Note: Best viewed while imagining the viewer looking upward at a 12-foot ceiling installation with the volume turned up.

Postcard Heart

A Nine-Source Multimedia Projection Installation

“Postcard Heart” is a site-specific multimedia installation that explores the relationship between digital technology and global exploration. By projecting nine distinct video sources onto a customized ceiling grid, the piece reflects on how we travel through our devices, falling in love with distant landscapes through the glass of our screens.

Project Specifications

  • Role: Multimedia Artist & Technical Director

  • Context: FMX 463: Multimedia Installation | University of Tampa

  • Hardware: MacBook Air, 1,000 lumen Projector, physical masking materials

  • Technical Scope: 9 Projection Surfaces | 9 Synchronized Video Sources | Integrated Audio

The Vision: Digital Wanderlust

The core concept explores a modern paradox: the desire to see the world vs. the reality of viewing it through a device. Using an original song created with Suno AI, the installation celebrates technology as a bridge that brings natural beauty to those who cannot travel, transforming a tablet screen into a portal for high-resolution memories.

Key Installation Objectives:

  • Spatial Mapping: Mapping nine unique video streams to fit precisely within a ceiling-mounted grid.

  • Physical Augmentation: Using white poster board on specific surfaces to optimize gain and image sharpness.

  • Mixed-Media Asset Creation: Combining curated online footage with custom Generative AI video to match specific lyrical prompts.

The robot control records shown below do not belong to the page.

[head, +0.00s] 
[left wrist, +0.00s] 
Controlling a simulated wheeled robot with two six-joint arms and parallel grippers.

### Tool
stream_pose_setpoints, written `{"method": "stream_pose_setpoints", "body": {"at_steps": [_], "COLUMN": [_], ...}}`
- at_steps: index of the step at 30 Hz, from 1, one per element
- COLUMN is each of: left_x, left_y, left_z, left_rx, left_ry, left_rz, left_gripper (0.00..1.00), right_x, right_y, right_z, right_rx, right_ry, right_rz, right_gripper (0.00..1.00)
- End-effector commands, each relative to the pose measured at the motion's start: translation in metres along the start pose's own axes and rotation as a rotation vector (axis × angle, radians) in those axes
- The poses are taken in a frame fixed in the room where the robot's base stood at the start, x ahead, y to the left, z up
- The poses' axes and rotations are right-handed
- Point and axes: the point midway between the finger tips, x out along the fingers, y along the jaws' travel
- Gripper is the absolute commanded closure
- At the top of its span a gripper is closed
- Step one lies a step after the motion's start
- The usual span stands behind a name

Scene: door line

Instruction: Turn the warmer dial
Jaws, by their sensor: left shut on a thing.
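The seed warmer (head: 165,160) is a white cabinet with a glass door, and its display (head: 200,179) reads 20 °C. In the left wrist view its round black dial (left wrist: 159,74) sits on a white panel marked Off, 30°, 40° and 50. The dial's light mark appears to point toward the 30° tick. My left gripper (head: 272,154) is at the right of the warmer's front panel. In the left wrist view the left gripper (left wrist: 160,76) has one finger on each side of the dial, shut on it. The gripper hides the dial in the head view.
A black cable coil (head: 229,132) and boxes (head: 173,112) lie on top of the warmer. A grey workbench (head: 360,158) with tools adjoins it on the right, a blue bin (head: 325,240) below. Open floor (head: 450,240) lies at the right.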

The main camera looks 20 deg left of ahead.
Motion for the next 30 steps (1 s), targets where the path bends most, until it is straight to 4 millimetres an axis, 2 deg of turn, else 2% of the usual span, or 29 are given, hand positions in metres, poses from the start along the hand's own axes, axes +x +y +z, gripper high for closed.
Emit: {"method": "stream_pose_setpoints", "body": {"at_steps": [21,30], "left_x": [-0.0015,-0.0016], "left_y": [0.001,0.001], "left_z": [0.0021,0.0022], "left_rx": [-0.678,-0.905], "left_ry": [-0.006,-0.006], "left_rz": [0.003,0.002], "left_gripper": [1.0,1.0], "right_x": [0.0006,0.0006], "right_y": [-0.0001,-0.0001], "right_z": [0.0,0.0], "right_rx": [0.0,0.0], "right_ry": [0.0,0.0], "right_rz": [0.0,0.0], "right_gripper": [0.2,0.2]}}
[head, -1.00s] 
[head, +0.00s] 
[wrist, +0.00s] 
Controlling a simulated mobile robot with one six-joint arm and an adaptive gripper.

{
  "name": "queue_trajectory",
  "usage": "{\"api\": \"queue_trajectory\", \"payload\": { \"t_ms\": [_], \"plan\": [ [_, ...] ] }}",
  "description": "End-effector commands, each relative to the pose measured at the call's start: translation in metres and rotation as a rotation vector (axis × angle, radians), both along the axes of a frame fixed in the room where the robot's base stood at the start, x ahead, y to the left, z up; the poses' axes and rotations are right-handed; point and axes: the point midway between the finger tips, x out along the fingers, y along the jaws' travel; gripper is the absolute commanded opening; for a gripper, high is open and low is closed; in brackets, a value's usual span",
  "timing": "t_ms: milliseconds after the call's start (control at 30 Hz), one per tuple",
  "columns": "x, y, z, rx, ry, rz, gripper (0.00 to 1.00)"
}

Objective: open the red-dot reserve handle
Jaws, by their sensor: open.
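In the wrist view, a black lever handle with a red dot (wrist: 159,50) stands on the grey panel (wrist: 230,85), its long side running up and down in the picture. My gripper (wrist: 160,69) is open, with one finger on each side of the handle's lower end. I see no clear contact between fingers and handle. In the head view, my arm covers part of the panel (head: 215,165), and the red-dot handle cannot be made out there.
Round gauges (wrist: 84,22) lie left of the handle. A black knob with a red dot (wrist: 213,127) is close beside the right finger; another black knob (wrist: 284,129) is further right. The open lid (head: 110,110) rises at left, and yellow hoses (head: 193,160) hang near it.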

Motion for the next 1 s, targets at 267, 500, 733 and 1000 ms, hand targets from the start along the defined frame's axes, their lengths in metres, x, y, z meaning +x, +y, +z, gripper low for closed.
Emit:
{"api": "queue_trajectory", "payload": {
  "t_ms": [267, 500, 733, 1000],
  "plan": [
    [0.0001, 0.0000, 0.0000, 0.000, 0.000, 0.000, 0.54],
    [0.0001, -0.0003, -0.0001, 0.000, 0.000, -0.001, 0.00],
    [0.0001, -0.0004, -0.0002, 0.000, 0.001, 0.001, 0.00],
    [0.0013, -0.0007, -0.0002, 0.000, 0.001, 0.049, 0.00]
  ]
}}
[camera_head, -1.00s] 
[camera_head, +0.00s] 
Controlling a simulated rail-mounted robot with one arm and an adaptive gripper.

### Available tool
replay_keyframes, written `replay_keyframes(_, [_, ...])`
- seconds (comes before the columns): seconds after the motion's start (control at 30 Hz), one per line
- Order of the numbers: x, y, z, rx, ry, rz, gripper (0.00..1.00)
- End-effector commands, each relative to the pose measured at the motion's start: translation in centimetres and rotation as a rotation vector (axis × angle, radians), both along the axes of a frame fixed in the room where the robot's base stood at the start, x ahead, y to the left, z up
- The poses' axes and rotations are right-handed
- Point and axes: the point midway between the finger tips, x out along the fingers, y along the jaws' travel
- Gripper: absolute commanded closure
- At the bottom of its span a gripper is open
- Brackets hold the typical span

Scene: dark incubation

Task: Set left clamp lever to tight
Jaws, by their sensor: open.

The Process: Multi-Platform Integration

This project required a complex workflow across several digital and physical platforms:

  1. AI Audio Composition: I utilized Suno AI to compose a track that captured the emotional core of the piece, focusing on the theme of falling in love with places I’ve never been.

  2. Visual Asset Sourcing & Generation: I bridged the gap between imagination and reality by using AI to generate specific scenes that didn’t exist online, ensuring the visuals perfectly matched the song’s narrative.

  3. Physical Masking & Mapping: To create the iPad effect on the ceiling, I used white poster board to create high-contrast projection surfaces while allowing reflections off the surrounding glass to mimic the glow of a tablet screen.

  4. Multi-Source Synchronization: I managed nine separate video sources to ensure a seamless, immersive experience where the lyrics and visuals were timed.

Reflection: What I Learned

This project was a huge challenge because it forced me to think about how art lives in a physical space, not just on a computer screen. Managing nine different sources meant I had to be extremely precise with my mapping and timing. I enjoyed using and exploring AI as a collaborator: It allowed me to create specific images I had in my head that I couldn’t have filmed myself. It really showed me that being a New Media artist means knowing how to pick the right tool for the right job, whether that is a piece of poster board or a complex AI prompt.

Looking Ahead: Immersive Storytelling

After working on this, I’m really interested in how projection mapping can be used in HCI to create more tangible interfaces. I want to explore how we can move digital content off our small phones and into the rooms we live in. My goal for the future is to study how these immersive environments can make technology feel more natural and less like something we are just staring at. I want to capture the magic of projection and find ways to make it functional in everyday life.